I used to think this was normal. This is why I think Jim Carrey has ASD, because he seems to have a kind of repertoire of expressions, and he claims to have developed this in childhood. Jim also has an odd sense of humor, he's just lucky enough that it's the kind of odd that people are really surprised by, and thus find hilarious.
The thing with using a cache of expressions is that it eventually runs out. Or worse, you get comfortable with people, and they think that your all of the sudden a different person because you relax and get emotively sloppy. But if you know you're doing this, maybe that's a different story, I didn't know I was doing this.
I'm hoping it is a different story, because people need faces. However, its a dangerous game when one knows they won't ever snap into it the way others do, and that certain relationships may always be a little theatrical to you (exhausting).
I noticed that, when I'm not thinking about it, I'll lean on a certain expression. Like, once for a whole year, I just smiled in almost every social situation. This had the benefit of disarming those who'd thought I was less approachable before, but had the drawback of reducing the effectiveness of my smile in general (You can't smile at a girl when you're already smiling, you can smile bigger, but that's creepy if it isn't natural.)

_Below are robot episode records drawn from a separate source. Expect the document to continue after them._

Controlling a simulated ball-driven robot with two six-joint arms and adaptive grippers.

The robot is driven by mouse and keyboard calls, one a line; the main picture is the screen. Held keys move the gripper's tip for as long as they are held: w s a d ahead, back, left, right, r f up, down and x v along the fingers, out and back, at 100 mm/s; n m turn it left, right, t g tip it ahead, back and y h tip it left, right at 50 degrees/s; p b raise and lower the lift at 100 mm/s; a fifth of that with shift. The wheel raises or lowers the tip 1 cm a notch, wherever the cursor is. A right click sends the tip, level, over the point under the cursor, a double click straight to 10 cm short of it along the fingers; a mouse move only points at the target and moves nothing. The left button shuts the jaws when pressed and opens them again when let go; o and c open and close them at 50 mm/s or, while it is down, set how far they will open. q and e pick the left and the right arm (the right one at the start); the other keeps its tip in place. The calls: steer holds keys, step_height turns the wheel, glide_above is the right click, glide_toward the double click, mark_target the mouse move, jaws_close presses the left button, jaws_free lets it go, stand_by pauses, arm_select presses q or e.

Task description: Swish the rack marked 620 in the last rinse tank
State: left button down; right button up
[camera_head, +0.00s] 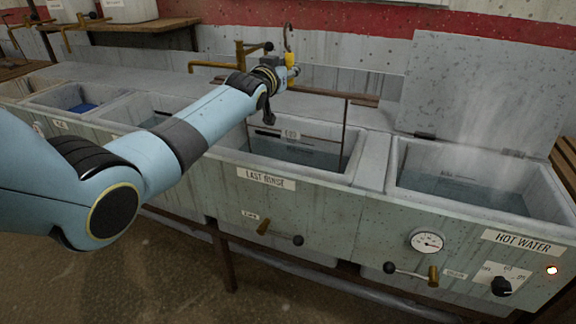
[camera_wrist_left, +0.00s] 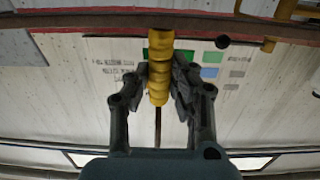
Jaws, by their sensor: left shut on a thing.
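My left gripper (camera_head: 286,74) is shut on the yellow grip (camera_head: 291,60) of a hanging rack, above the back of the last rinse tank (camera_head: 330,174). The yellow grip (camera_wrist_left: 158,84) is between both fingers in the left wrist view. The rack has a dark hook above the grip and a thin dark rod (camera_head: 345,138) reaching down into the tank. The rack's lower part is in or close to the water and hard to make out. My right gripper is out of view.
The hot water tank (camera_head: 470,178) steams at the right, its lid (camera_head: 480,85) raised behind it. Other tanks (camera_head: 80,97) lie to the left, partly behind my arm. A brass tap (camera_head: 240,55) stands at the back, near my gripper. Valve levers line the front.

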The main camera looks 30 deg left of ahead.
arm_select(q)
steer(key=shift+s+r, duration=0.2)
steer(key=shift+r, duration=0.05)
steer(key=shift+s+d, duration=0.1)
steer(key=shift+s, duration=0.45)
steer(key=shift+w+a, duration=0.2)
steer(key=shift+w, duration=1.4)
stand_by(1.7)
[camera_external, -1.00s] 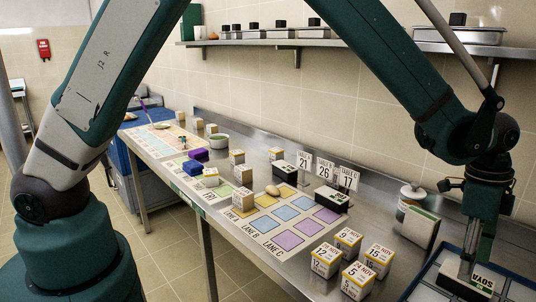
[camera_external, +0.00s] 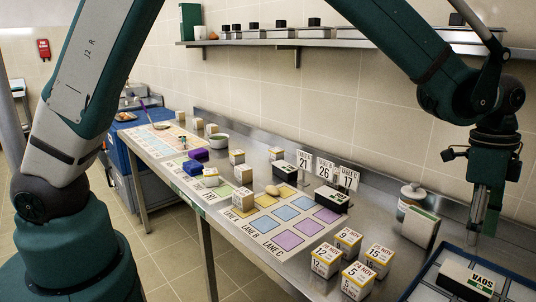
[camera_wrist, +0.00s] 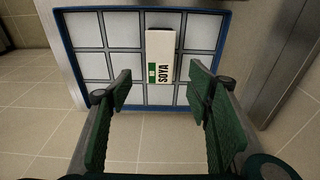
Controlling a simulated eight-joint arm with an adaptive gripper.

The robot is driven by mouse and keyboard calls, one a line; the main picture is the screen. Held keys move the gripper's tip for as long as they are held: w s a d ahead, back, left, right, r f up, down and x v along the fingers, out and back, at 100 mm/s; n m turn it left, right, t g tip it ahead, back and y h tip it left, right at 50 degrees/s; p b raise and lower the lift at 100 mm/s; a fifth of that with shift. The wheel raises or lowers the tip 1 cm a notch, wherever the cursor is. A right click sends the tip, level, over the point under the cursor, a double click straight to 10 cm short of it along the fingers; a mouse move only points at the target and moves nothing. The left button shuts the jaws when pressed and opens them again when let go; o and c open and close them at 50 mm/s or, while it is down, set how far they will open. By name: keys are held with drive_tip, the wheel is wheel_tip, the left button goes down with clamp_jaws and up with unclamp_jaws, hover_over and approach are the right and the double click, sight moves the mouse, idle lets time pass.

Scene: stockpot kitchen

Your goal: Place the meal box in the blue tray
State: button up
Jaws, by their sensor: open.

The face moves with muscles though, and all muscles tire. I've had two people-person-jobs, I had to express so much, that I developed a tick under both eyes. My face muscles were just so worn from smiling, and furling, and frowning (The worst, it's like the pull-up of facial expressions.) that they twitched like my calves after I go cycling.
That tic hurt the very expressions that I valued so much to have cause it. I went from seeming gregarious, to unstable. The thing is, performing is wonderful, but faking is foolish. Working towards something your not, will just get you things you don't want. Working to be a person other's want, will just get you things they want.
I don't mean to sound cynical though. Just sharing what I've learned so far. The truth is, this paradigm is all very new to me, and I'm excited to reattempt socializing now knowing I'm autistic. I've thought of carrying a compact mirror...
You could try to do it with someone else (a NT, preferably), it would be both useful and fun.
It's not good to be expressive from all the points of view, though. For example, I've always been extremely expressive (people can see on my face everything I feel) and I already have wrinkles at 24:))
I found this thought of yours incredibly sweet, it brought ME a huge smile:)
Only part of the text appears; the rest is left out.